Photo via Tennessee Athletics

Best meets best when Tennessee football welcomes Texas A&M at Neyland Stadium for a SEC showdown Saturday afternoon.

Tennessee boasts the SEC’s best running game. With their three-headed monster at running back leading the way, the Vols are averaging a SEC best 230 rushing yards per game. But the challenge gets all the more difficult for Tennessee’s running game this weekend.

The Vols have faced three lesser non conference opponents and the SEC’s seventh (Florida) and 12th (South Carolina) best run defenses through five weeks. Josh Heupel’s third Tennessee team is approaching a three week stretch that will pit them against three of the conferences best run defenses.

That starts against a Texas A&M defense that leads the conference allowing just 84 rushing yards per game.

“They are good at stopping the run,” Heupel said earlier this week.

“They change the picture up on your front,” Tennessee offensive coordinator Joey Halzle said. “On your ID calls, they change it from snap-to-snap, and then they have talented players up front that they turn loose to go after the football. So, they present a unique challenge this week.”

Any stat or advanced metric is going to say the Aggies have an elite run defense. Texas A&M’s 77.7 PFF run defense grade is strong and the Aggies are coming off a stout performance where they held Alabama’s strong running game to just 23 yards. The stat is slightly misleading because of sacks — Jase McClellan ran for 45 yards on 12 carries — but Texas A&M had answers for the Crimson Tide’s rushing attack.

More From RTI: What Jimbo Fisher Said About Tennessee Football Earlier This Week

But more than just the numbers, Texas A&M’s defensive front passes the eye test. The Aggies’ defensive line is littered with five-stars from Jimbo Fisher’s recent recruiting success and are as physically impressive as any group in the league.

That shows up in Texas A&M’s SEC leading 26 sacks this season but is also clear in its ability to bottle up opponents run games.

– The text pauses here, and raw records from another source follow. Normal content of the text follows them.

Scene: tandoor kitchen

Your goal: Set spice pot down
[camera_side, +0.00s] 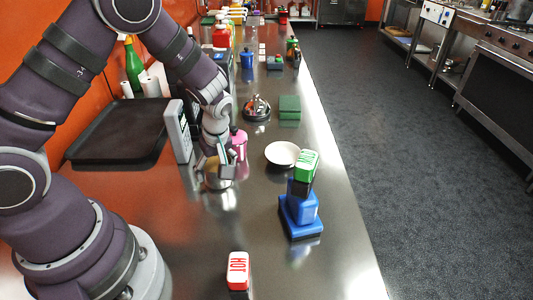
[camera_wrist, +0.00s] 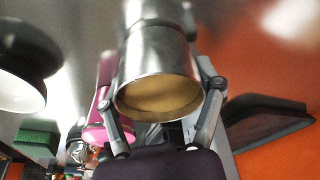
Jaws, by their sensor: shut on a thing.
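The spice pot is a shiny metal cylinder (camera_wrist: 158,55) with a tan-gold round face, large in the wrist view. In the side view the pot (camera_side: 214,181) is small and partly covered by my gripper (camera_side: 223,163). My gripper's fingers close on both sides of the pot, and it also shows in the wrist view (camera_wrist: 160,75). The pot is low over the steel counter (camera_side: 255,215), with a reflection just below it. I cannot tell whether its base touches the counter.
A pink item (camera_side: 239,145) stands close behind the pot. A grey upright box (camera_side: 179,131) and a black tray (camera_side: 118,130) are to the left. A white bowl (camera_side: 282,153) and a blue-green stack (camera_side: 301,208) are right. A red HOT block (camera_side: 238,268) is in front.

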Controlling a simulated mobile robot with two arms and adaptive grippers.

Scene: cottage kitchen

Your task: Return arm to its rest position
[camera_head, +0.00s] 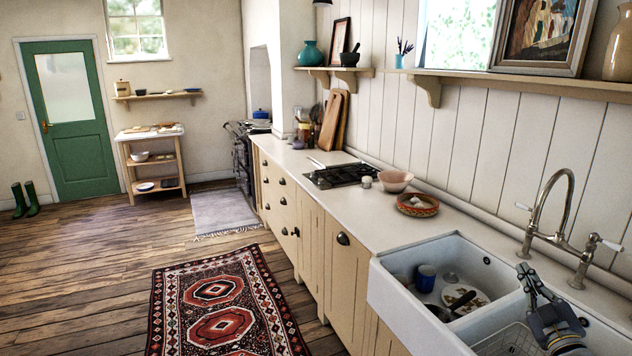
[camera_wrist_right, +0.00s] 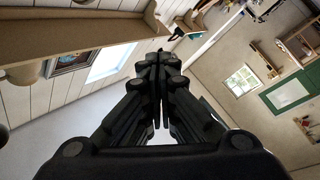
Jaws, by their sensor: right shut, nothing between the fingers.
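My right gripper (camera_head: 528,278) is over the right basin of the white sink (camera_head: 415,313), at the lower right of the head view. It points up and a little left, just in front of the tap (camera_head: 558,215). In the right wrist view its black fingers (camera_wrist_right: 158,62) are closed together with nothing between them. Behind them the wall, shelf and window appear tilted. My left gripper is not in the head view.
The left basin holds a blue mug (camera_head: 425,278), a plate (camera_head: 466,299) and a dark pan. A wire rack (camera_head: 508,344) is in the right basin. A woven basket (camera_head: 417,205) and a pink bowl (camera_head: 395,181) stand on the counter. The floor at left is open.

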“First of all, they have really good skill, and when I say that, I am talking about their big skill up front, too,” Heupel said. “They are physical, they are dynamic, they are thick, they play strong, they are multiple up front. They have created a bunch of negative yardage plays in the run game, and that has given them the ability to go get after the quarterback, (creating) second-and-long, third-and-long, too.”

Texas A&M’s vicious run defense makes things interesting for a Tennessee offense that’s been limited in its intermediate, and to a lesser extent, downfield passing game this season. Expecting a heavy dose of screen passes is fair.

Tennessee has leaned on its perimeter screen game all season and its importance will increase if the Vols’ rushing offense scuffles. Bru McCoy’s absence will show up there as the senior was both a physical runner in the screen game and the Vols’ best downfield blocker.

Heupel’s success coming off open dates in his career lends to optimism for the Vols’ offense against the Aggies. The open date came at a good time for that very reason. Tennessee needs some creativity to have sustained success against the Aggies and Heupel and his staff have had time to prepare for the problems the Aggies’ offense presents.

Kickoff at Neyland Stadium is at 3:30 p.m. ET Saturday afternoon. Brad Nessler, Gary Danielson and Jenny Dell are on the call for CBS.